直実は叫んだ。「よき大将軍と思われる。卑怯にも敵に背を向けるか!返せ、戻せ!」の声に応じて、敵わぬ敵将と知りながら引き返してきた武者を波打ち際で取り押さえた。
首を切ろうと兜を脱がすと、薄化粧をし、お歯黒をした我が子と同じ16、7歳ほどの美少年だった。
「あなたはどのようなお方だ!名乗りたまえ!助けてやる。」と直実。
「まずそなたから名乗れ!」
「まだまだ知られてはいないが、武蔵国の熊谷直実と申す!」
「あなたにとって良い敵だ。名乗らなくても首を取って人に尋ねてみよ!さあ、首を取れ!」
「あっぱれな大将軍!あなたを打ち取ったとしてもこの戦の勝敗が変わるわけでもない。この戦いで我が子が傷を負い、私はとても悲しかった。あなたの父が、あなたが討たれたと知ればさぞ悲しむことでしょう。お助けします。」
しかし、後ろを振り向くと50騎ほどの味方の軍勢が近づいてきている。
「ああ見て下され。お助けしたいのですが私の味方の軍勢が迫ってきています。もはやお助けすることは叶いません。せめて私が手をかけ、後世を弔い仕ります。」として直実は武者の首を手にかけた。

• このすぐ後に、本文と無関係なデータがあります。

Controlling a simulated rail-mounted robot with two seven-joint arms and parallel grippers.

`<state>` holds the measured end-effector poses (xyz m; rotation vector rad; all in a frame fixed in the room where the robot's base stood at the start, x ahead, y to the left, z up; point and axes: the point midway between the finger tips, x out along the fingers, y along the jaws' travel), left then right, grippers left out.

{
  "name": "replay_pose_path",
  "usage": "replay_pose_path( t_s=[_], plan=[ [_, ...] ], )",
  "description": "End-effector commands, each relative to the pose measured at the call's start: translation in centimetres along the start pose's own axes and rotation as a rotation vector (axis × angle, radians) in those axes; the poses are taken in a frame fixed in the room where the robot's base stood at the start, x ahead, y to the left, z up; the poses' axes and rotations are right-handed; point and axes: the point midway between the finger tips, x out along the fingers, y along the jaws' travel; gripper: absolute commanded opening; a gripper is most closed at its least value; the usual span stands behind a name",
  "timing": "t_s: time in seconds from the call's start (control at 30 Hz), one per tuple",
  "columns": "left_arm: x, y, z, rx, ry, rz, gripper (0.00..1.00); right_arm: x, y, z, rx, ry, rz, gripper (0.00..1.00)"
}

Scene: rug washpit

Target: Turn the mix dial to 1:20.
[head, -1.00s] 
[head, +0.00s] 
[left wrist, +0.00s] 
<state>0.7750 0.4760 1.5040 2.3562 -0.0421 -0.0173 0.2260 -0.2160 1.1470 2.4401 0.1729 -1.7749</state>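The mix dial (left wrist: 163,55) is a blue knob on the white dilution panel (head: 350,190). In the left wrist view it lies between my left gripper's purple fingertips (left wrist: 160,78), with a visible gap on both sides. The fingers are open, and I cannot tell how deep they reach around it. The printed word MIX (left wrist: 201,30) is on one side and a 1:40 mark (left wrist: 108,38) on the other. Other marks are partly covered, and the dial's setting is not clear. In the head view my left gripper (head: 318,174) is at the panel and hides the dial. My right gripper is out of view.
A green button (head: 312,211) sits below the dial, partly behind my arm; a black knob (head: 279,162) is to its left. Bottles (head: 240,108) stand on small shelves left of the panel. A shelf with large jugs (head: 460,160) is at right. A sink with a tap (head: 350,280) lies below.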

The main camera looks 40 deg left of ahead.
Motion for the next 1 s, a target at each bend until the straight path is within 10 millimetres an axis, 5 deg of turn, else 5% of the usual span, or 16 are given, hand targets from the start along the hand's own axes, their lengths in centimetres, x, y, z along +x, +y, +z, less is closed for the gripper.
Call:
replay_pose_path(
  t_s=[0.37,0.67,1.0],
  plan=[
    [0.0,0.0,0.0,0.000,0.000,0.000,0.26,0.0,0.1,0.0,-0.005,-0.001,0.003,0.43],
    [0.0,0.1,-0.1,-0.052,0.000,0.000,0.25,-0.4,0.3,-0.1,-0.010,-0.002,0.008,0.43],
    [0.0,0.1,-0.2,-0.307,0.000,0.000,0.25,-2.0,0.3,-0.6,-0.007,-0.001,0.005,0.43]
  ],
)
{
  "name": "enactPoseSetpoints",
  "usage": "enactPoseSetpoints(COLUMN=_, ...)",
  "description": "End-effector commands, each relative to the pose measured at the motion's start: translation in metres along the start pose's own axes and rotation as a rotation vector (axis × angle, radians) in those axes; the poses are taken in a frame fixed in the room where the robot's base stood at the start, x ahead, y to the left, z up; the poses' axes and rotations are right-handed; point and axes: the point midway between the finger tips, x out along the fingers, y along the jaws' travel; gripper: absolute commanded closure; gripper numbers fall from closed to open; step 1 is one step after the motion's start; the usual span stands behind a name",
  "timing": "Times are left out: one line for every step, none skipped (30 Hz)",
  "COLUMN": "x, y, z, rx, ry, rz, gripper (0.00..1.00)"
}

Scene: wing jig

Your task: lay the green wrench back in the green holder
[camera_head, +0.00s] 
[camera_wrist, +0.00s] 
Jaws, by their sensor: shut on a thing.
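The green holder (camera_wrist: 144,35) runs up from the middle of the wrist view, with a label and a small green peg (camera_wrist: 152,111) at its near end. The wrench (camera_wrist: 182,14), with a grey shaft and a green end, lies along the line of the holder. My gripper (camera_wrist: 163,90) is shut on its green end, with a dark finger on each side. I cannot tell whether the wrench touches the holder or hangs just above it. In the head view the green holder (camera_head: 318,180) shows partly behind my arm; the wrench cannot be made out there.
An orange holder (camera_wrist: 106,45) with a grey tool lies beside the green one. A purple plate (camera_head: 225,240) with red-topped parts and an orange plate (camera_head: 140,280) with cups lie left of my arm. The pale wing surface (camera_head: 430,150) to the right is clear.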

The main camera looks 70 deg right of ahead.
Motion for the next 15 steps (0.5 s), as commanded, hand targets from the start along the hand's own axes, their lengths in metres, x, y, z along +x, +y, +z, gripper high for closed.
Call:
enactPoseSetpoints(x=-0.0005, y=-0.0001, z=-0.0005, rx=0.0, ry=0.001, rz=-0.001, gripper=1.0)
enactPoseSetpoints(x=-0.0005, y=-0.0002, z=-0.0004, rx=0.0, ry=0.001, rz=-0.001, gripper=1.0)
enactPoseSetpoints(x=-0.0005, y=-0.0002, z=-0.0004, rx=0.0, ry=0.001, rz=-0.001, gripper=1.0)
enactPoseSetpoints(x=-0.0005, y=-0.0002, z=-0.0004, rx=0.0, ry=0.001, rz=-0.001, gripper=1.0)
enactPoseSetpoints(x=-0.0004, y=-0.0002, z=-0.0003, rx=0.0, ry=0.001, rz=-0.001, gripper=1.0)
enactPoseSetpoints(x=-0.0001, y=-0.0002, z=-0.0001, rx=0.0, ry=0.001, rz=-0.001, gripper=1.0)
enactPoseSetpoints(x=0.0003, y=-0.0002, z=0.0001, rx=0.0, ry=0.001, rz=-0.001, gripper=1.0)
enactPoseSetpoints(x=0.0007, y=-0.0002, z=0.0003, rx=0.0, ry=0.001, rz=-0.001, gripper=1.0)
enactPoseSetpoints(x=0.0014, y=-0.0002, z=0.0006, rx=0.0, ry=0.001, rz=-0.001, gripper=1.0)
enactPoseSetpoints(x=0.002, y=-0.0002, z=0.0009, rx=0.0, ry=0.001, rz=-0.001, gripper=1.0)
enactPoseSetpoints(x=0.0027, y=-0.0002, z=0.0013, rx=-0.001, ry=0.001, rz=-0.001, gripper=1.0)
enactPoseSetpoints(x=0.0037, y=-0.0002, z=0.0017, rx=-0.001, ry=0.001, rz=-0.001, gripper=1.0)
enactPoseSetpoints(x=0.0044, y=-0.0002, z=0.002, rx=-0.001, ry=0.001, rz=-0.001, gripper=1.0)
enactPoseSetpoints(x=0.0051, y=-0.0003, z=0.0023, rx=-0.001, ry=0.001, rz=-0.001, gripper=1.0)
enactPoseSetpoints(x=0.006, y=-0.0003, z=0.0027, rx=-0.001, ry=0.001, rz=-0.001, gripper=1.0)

その場を立ち去ろうとしたとき、錦の袋に入れられた『笛』を見つけた。
笛は、若武者こと平敦盛の父・経盛の元へ送られた。
「天下布武」というのも、武力をもって天下を制圧するという意味で使われるが、「武」は「たける」と読む。竹のようにまっすぐにただすということである。その理想を前面に打ち立てたから、武士たちは共感して従ったのだと思う。
今の世界は利を中心にし過ぎているように思えてならない。